### Your goal
Among the records below, find each line that includes the string "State" and copy it.

### Exercise data

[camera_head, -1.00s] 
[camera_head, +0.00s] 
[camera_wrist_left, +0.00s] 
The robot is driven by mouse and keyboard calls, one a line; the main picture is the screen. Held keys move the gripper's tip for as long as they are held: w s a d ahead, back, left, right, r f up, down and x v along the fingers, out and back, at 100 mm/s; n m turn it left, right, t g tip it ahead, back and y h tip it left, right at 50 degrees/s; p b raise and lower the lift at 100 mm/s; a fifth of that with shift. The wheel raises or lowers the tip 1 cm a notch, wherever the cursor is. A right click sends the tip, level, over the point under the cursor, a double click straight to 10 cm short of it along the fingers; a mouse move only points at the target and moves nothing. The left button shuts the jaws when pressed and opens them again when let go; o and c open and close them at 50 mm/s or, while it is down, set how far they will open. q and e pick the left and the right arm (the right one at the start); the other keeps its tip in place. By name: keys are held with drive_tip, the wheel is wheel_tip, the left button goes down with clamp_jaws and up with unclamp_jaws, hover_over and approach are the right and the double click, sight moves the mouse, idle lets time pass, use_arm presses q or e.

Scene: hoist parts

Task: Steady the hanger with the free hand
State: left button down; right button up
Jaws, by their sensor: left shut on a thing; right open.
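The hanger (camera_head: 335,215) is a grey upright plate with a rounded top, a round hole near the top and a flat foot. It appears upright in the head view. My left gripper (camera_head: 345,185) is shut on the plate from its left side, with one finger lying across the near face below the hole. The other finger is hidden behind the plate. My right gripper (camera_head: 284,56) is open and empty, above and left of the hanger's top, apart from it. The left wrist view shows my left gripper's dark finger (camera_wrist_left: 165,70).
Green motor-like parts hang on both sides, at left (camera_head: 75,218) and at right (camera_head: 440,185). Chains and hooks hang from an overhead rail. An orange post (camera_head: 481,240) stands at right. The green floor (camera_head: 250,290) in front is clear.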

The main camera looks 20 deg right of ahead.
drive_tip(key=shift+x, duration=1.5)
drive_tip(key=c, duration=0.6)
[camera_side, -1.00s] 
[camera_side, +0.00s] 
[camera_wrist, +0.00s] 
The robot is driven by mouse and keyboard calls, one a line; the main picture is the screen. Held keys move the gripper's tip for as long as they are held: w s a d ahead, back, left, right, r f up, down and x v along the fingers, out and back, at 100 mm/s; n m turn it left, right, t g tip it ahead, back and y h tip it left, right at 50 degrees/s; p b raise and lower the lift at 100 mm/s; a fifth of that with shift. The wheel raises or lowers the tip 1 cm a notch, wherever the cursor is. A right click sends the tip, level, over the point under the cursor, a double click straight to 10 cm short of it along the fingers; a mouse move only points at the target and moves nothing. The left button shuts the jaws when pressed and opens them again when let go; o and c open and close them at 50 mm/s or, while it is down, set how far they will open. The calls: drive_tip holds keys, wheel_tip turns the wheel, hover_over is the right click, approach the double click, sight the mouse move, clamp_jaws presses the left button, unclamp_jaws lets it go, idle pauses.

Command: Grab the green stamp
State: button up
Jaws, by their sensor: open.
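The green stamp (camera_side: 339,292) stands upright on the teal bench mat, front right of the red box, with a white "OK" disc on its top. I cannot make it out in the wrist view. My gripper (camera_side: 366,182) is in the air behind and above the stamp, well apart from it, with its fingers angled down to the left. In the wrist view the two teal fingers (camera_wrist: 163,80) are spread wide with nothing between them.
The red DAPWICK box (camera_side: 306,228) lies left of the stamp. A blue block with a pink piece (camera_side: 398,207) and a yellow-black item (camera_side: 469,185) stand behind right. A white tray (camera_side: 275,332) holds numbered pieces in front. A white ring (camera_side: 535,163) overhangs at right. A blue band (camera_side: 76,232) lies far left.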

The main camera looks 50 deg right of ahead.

### Solved exercise
State: left button down; right button up
State: button up

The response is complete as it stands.